スズキ本格「軽スポーツクーペ」が凄い! まさかの「ガルウィング×ミッドシップ」採用モデル!? パワフルな「ターボエンジン」搭載した、まさにな「軽スーパーカー」とは
くるまのニュース / 2024年10月26日 10時10分
かつてスズキは、ガルウイングを備える「軽スポーツクーペ」を販売していました。一体どのようなクルマなのでしょうか。
■スズキで買えるガルウイング「軽スポーツカー」
スズキは、かつてガルウイング式ドアを装備した「軽スポーツクーペ」を販売していました。
クルマ好きでも知らない人が少なくない同車について、概要を紹介します。
そのクルマとは、スズキが1993年から1995年まで販売していた「CARA(キャラ)」というモデルです。

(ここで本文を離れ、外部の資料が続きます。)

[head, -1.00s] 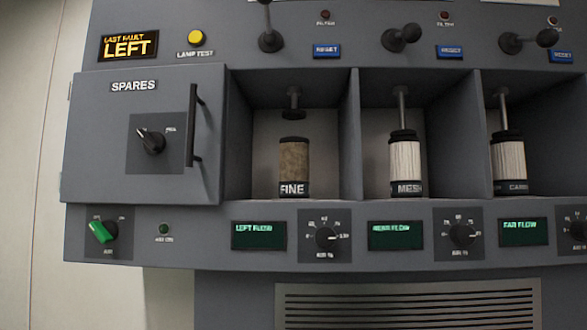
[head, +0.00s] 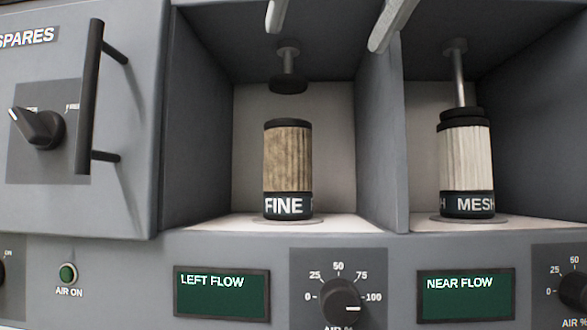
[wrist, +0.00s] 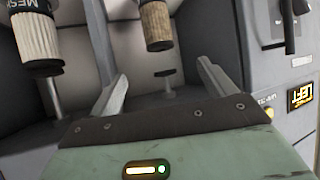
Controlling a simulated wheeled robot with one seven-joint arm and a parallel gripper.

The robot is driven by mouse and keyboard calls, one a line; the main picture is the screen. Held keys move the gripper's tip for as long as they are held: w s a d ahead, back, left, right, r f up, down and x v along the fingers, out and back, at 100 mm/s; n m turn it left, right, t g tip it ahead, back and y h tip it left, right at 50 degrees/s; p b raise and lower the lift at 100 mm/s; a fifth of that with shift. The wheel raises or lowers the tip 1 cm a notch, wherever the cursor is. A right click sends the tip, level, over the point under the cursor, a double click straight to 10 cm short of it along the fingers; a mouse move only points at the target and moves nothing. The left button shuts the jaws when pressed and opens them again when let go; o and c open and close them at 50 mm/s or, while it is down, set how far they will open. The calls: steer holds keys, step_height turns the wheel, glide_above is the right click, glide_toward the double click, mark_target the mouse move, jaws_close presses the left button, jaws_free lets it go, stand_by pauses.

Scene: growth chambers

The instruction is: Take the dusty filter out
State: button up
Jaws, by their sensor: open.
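The dusty filter (head: 288,156) is a brown, stained pleated cylinder with a black cap and a black base marked FINE. It stands upright in the left bay. A black clamp plunger (head: 288,82) hangs above it with a clear gap. In the wrist view, which is upside down, the filter (wrist: 156,26) and the plunger (wrist: 167,75) show between and beyond the fingers. My gripper (head: 325,42) is open and empty, with only its two fingers showing at the top of the head view. In the wrist view my gripper (wrist: 162,69) is apart from the filter.
A clean white MESH filter (head: 465,160) stands in the bay to the right, its plunger down on it. A divider wall (head: 380,150) separates the bays. The shut SPARES door has a protruding black handle (head: 90,97) at left. The air dial (head: 341,298) sits below.

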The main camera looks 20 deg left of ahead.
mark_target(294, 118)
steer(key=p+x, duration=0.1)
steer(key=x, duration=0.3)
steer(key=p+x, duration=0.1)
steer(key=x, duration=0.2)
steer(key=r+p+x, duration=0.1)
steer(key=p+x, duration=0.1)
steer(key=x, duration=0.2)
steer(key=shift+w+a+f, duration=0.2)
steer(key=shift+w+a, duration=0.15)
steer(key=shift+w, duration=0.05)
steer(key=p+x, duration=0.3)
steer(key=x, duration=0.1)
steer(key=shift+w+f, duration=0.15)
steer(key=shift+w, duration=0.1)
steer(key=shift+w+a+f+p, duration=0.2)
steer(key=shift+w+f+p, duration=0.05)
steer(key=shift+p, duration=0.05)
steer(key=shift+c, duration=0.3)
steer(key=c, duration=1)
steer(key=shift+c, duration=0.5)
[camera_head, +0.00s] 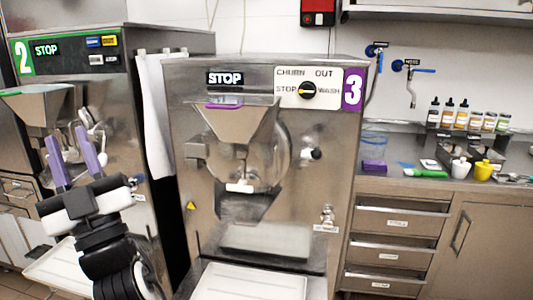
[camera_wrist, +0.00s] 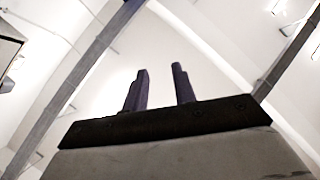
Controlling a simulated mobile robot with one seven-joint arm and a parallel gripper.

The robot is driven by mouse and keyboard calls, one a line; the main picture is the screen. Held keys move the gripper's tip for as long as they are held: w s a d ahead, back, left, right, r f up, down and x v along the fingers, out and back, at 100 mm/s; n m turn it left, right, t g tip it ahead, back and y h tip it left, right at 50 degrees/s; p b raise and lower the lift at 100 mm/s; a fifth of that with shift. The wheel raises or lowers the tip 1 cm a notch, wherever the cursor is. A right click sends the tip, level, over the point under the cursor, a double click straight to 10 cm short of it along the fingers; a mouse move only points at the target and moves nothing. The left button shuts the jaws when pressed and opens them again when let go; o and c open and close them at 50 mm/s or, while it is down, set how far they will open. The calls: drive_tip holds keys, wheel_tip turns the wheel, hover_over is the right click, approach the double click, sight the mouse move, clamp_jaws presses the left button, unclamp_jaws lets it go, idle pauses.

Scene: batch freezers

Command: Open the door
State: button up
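Batch freezer 3 (camera_head: 330,190) stands in the middle of the head view. Its round door (camera_head: 275,160) at the front is closed, with a steel hopper (camera_head: 238,130) in front of it and a white spout piece (camera_head: 240,188) below. A dark knob (camera_head: 315,154) sits to the right of the door, and a block-like hinge or latch (camera_head: 196,150) to its left. My gripper (camera_head: 72,160) is at the left, in front of freezer 2, pointing up with its purple fingers apart and empty. The wrist view shows the two fingers (camera_wrist: 160,88) apart against the ceiling.
Freezer 2 (camera_head: 80,62) stands at the left, close behind my gripper, with its own hopper (camera_head: 40,115). A white towel (camera_head: 155,110) hangs between the machines. White trays (camera_head: 250,285) sit low in front. A counter with bottles, cups and drawers (camera_head: 400,225) is at the right.

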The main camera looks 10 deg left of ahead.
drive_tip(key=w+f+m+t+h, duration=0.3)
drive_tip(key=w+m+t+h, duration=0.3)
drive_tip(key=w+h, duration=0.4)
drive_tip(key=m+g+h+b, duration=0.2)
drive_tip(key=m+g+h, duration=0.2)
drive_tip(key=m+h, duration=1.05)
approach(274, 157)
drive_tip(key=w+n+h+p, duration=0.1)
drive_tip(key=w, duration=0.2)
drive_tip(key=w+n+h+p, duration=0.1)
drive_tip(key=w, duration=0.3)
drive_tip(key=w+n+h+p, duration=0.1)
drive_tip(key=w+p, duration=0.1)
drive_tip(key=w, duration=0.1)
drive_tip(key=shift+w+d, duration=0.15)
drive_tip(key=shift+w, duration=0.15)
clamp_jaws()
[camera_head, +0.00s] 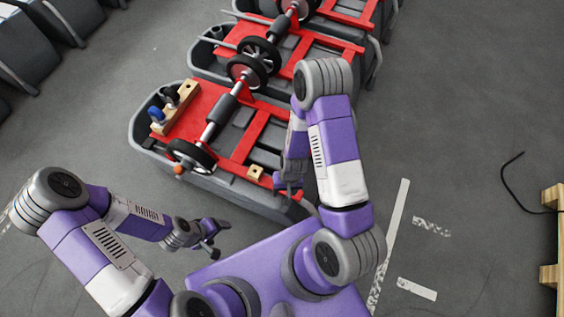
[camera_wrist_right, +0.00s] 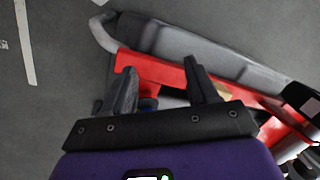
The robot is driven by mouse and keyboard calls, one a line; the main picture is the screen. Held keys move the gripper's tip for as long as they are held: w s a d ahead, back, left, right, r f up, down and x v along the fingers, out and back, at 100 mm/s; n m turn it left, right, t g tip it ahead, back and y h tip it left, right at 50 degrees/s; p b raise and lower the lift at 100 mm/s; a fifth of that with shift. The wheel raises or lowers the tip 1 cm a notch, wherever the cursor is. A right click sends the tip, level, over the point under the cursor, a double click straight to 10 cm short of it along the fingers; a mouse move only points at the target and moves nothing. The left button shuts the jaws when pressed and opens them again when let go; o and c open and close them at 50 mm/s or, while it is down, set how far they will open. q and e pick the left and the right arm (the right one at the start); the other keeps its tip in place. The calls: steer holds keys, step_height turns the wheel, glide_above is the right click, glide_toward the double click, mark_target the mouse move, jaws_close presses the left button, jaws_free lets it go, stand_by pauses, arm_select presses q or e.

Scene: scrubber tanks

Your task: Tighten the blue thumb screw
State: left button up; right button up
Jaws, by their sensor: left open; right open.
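My right gripper (camera_head: 287,187) is open, low over the tank's near right end, well away from that knob. In the right wrist view its fingers (camera_wrist_right: 160,66) are apart over the red frame. My left gripper (camera_head: 214,239) is open and empty in front of the tank.
The near grey tank (camera_head: 140,125) carries a red frame (camera_head: 245,147), a shaft with black wheels (camera_head: 192,156) and a small wooden block (camera_head: 255,172). More such tanks stand behind. A wooden pallet (camera_head: 550,235) is at the right edge.

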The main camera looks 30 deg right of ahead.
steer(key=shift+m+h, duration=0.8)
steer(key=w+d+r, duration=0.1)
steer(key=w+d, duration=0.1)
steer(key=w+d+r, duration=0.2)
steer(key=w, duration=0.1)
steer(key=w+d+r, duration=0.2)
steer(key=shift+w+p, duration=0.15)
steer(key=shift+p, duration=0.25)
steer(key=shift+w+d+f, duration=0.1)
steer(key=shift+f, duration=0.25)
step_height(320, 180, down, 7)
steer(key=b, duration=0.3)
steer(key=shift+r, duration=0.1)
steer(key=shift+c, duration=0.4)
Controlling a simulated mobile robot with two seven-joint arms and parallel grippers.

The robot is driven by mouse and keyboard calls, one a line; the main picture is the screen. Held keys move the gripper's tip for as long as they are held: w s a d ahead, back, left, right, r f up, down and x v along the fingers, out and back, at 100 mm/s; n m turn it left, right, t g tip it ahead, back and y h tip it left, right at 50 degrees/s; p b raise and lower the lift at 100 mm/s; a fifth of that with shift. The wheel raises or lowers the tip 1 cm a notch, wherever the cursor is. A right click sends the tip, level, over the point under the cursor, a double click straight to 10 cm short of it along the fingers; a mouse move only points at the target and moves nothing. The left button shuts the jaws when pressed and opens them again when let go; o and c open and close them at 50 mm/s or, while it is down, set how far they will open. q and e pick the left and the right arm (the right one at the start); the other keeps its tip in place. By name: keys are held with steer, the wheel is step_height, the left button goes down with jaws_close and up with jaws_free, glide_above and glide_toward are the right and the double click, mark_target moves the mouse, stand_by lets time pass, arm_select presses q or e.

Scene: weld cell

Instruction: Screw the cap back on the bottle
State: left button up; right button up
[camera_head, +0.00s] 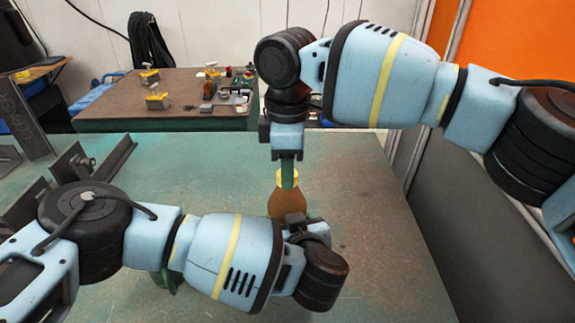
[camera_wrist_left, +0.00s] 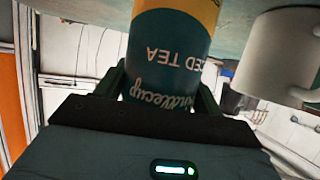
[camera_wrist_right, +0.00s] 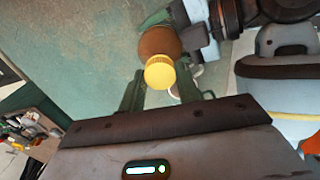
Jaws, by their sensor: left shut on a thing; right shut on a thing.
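The brown bottle (camera_head: 287,204) stands upright on the green table, its lower part hidden behind my left arm. My left gripper (camera_head: 300,222) is shut on the bottle's body; the left wrist view shows the label of the bottle (camera_wrist_left: 172,50), upside down, between the fingers. The yellow cap (camera_wrist_right: 159,73) is at the top of the bottle, in line with the neck. My right gripper (camera_head: 287,177) points down from above and is shut on the cap, with one finger on each side. I cannot tell how tightly the cap sits on the neck.
A white mug (camera_wrist_left: 278,55) stands close beside the bottle. Steel angle pieces (camera_head: 90,165) lie at the left of the table. A second bench (camera_head: 180,95) with clamps and small parts stands behind. The table right of the bottle (camera_head: 370,215) is clear.

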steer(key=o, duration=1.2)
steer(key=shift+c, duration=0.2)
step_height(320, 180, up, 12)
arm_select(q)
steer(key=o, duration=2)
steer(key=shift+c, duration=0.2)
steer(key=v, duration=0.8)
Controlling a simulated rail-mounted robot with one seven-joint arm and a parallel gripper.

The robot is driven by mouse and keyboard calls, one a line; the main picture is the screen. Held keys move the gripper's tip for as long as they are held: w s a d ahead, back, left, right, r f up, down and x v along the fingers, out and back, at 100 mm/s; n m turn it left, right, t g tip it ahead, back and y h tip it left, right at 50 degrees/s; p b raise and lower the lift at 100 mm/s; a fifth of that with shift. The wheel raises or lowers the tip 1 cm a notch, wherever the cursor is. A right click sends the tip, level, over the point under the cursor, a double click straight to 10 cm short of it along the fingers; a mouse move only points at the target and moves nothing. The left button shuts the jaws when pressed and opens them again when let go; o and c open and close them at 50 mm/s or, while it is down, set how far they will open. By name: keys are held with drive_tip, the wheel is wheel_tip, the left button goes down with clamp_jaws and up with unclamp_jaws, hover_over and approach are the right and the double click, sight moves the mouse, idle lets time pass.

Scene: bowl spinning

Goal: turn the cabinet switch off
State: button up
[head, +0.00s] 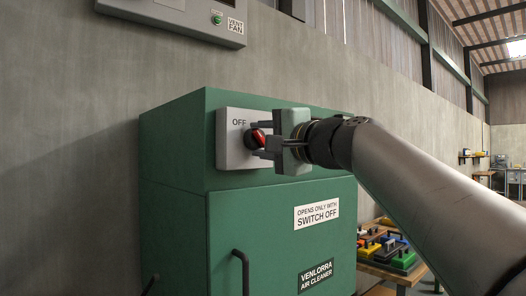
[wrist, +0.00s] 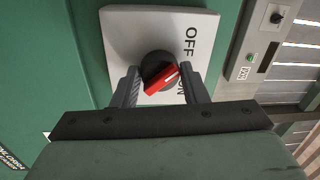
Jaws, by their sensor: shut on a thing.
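The green cabinet (head: 170,180) has a light switch plate (head: 228,150) on its upper front. The switch knob (head: 257,138) is black with a red handle, which also shows in the wrist view (wrist: 158,80). The white mark on the handle points between the OFF label and the partly hidden ON label. My gripper (head: 264,140) is shut on the knob. In the wrist view its fingers (wrist: 160,73) stand on either side of the red handle. The cabinet door (head: 260,220) looks closed; a sign on it reads "opens only with switch off".
A grey vent fan box (head: 190,20) with a green button hangs on the wall above left. The door has a black handle (head: 241,270). A table with colourful objects (head: 390,250) stands right of the cabinet, partly behind my arm.

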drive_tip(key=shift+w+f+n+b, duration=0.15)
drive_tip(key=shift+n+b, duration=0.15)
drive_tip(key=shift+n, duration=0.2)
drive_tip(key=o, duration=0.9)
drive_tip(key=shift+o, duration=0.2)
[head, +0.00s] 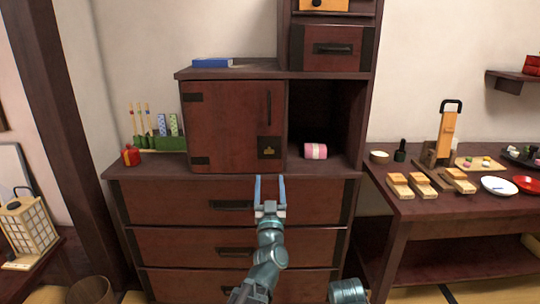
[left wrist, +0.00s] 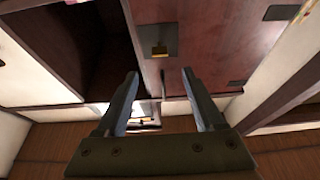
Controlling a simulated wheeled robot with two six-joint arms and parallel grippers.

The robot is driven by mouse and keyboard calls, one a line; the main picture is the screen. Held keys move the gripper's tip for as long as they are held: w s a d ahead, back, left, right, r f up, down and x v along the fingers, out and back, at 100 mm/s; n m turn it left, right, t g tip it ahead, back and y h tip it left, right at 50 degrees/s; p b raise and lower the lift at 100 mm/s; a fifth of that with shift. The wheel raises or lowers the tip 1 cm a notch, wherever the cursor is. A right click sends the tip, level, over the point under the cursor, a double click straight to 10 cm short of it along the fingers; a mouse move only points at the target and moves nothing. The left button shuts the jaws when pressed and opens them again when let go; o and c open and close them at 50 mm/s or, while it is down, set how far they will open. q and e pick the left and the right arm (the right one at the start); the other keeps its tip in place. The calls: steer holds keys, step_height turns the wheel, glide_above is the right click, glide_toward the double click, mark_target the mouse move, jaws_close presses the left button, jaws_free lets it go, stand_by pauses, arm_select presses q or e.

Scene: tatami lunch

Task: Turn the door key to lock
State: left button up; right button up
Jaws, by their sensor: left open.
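The dark red cabinet door (head: 225,120) looks shut, with a tall dark handle near its right edge. Low on its right side is a dark lock plate (head: 262,141) with a small brass key (head: 269,151). My left gripper (head: 270,184) is open and empty, below the key and apart from it, over the drawer fronts. In the left wrist view the open fingers (left wrist: 160,80) straddle an empty gap. Beyond them is the lock plate (left wrist: 154,28) with the brass key (left wrist: 159,50). The key's exact angle is too small to tell. My right gripper is out of view.
An open compartment right of the door holds a pink roll (head: 316,151). A ledge in front of the door carries a red pouch (head: 131,156) at left. Drawers with dark handles (head: 231,204) lie below. A table (head: 420,206) with wooden pieces and plates stands at right.

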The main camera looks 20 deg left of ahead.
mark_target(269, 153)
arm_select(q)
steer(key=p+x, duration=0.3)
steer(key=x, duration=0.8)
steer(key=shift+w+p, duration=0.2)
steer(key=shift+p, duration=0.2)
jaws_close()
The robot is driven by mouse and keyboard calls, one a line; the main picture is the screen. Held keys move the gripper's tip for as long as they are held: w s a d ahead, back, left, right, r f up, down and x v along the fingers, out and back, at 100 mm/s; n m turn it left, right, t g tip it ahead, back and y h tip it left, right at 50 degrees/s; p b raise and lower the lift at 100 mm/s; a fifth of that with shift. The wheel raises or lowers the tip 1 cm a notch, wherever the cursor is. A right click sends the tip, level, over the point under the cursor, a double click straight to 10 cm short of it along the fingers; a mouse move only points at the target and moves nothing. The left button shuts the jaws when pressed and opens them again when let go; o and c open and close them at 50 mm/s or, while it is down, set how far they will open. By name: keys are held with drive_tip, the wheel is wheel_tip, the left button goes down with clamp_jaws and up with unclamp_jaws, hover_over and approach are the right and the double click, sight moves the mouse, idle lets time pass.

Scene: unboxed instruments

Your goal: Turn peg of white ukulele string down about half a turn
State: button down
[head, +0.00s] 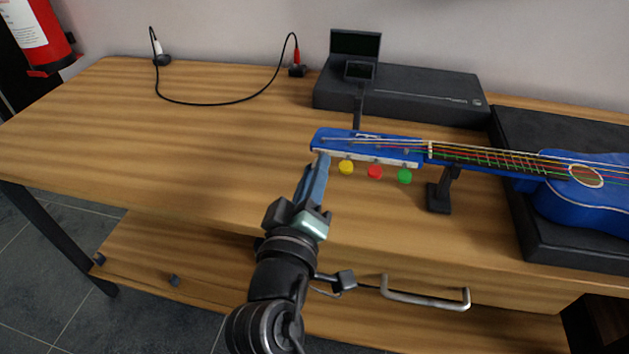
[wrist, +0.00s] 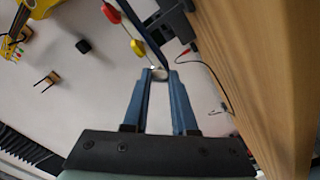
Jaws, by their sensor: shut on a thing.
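The blue ukulele (head: 580,200) lies with its headstock at left, neck on a black stand (head: 439,198) and body on a black case. Yellow (head: 346,167), red (head: 375,171) and green (head: 404,176) pegs show along the headstock's near side. My gripper (head: 321,165) reaches to the headstock's left end, beside the yellow peg. In the wrist view my gripper (wrist: 159,82) has its fingertips closed on a pale round peg, the white peg (wrist: 159,74), at the end of the row past the yellow peg (wrist: 138,47). In the head view my fingers hide this peg.
A black box with a small raised screen (head: 355,44) stands behind the headstock. A black cable (head: 215,104) with white and red plugs lies at the back left. The wooden tabletop (head: 180,150) is clear at left. The black case (head: 505,140) stands at right.

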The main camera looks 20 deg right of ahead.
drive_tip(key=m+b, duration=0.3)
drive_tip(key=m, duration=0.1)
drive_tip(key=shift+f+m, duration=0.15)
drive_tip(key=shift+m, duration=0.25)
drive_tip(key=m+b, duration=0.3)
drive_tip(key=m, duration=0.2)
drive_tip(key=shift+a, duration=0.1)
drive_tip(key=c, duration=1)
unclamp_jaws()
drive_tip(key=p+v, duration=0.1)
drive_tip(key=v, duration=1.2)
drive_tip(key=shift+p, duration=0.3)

同車は軽自動車でありながらミッドシップレイアウトを採用する、本格的なスポーツカーでした。
また、先述のようにスポーツカーらしさを強調したガルウイング式ドアを備えるだけでなく、ハンドルのロックトゥロック(ハンドルを左右どちらかに目いっぱい切ったあと、反対側に目いっぱい切るときに何回転必要かという数値)は2.2回と、機敏な操作性を発揮。
さらに720kgという軽量なボディも相まって、「究極のハンドリングマシーン」という触れ込みでした。
ちなみに一般的なクルマのロックトゥロックは3回程度なので、2.2回というとかなり少ないことが分かります。
しかし足回りの設計上、コーナーを曲がる際にスピンや横転が起こりやすく、さらにリア部分に重さが集中していたためフロントタイヤの接地面積が足りないなど、直進安定性が低いという課題も抱えていました。
くわえて価格が151万3000円からと、当時の軽自動車にしては高く、発売時期がバブル崩壊の最中であったこと、またトランスミッションにATが用意されていないなど様々な理由から、キャラの販売台数は低迷。約3年で販売終了となりました。
そんなキャラですが、その中身はマツダが製造・販売していた「AZ-1」とほぼまったく同じクルマで、マツダから供給されてスズキブランドで発売したOEM車です。
キャラとAZ-1の違いは、エンブレムがマツダからスズキになっていることや、屋根部分の“AZ-1”のロゴを“SUZUKI”に変更していること。
また、リア部分のロゴも“AZ-1”から“CARA”に変更されているほか、フロントバンパーにビルトインされたフォグランプが標準化されていることが挙げられます。
キャラのボディサイズは、全長3295mm×全幅1395mm×全高1150mm、ホイールベースは2235mm。
極めて低いエクステリアに、先述のガルウイングドアが特徴として備わった、非常にスポーツカーらしいデザインです。
なにより日本車で乗降ドアにガルウイングドアを採用したのは、このキャラとAZ-1が初めてでした。
そのほかボディはスケルトンモノコックという特殊なフレームを採用しており、理論上は上部のボディを外した状態でも走行できるという、珍しい構造のクルマでもありました(ただしその状態では公道走行は不可)。
インテリアは、ルーフ部分のガラスに光の透過率を30%に抑えたセラミック処理を施すことにより、車内の快適性をアップ。
メーターパネルの中心に、スピードメーターではなくタコメーターを配置したデザインも、同車のレーシーな特徴です。
またインテリア上でのAZ-1との違いとして、フォグランプ用のスイッチが搭載されています。
シートは本格的なバケットシートを採用。背もたれの左右の“ヘリ”を高くすることでドライバーの体を包み込み、ハードなコーナリングでも体が左右に揺すられない構造で、究極のハンドリングマシーンにふさわしいシートです。
面白いのはパワーユニットで、最高出力64馬力・最大トルク85Nmを発揮する、657ccの直列3気筒DOHCターボエンジンをミッドシップに搭載していましたが、OEMモデルながらエンジンだけはスズキ製のものが採用されていたのです。これはAZ-1も同様でした。
トランスミッションは5速MTのみを用意し、後輪を駆動します。
ボディカラーは、「クラシックレッド」と「サイベリアブルー」の2色を展開していました。
※ ※ ※
マツダの技術力を借り、スズキの軽スポーツクーペとして登場したキャラ。
発売した時代が向かい風となってしまったため販売台数が伸びず、また現代の基準で考えれば安全性に難点があったとも言えますが、その稀少価値から中古車市場では新車価格以上のプライスが付けられている例も珍しくありません。
30年経った現在では、マニアックな需要を抱えた貴重なクルマとなっています。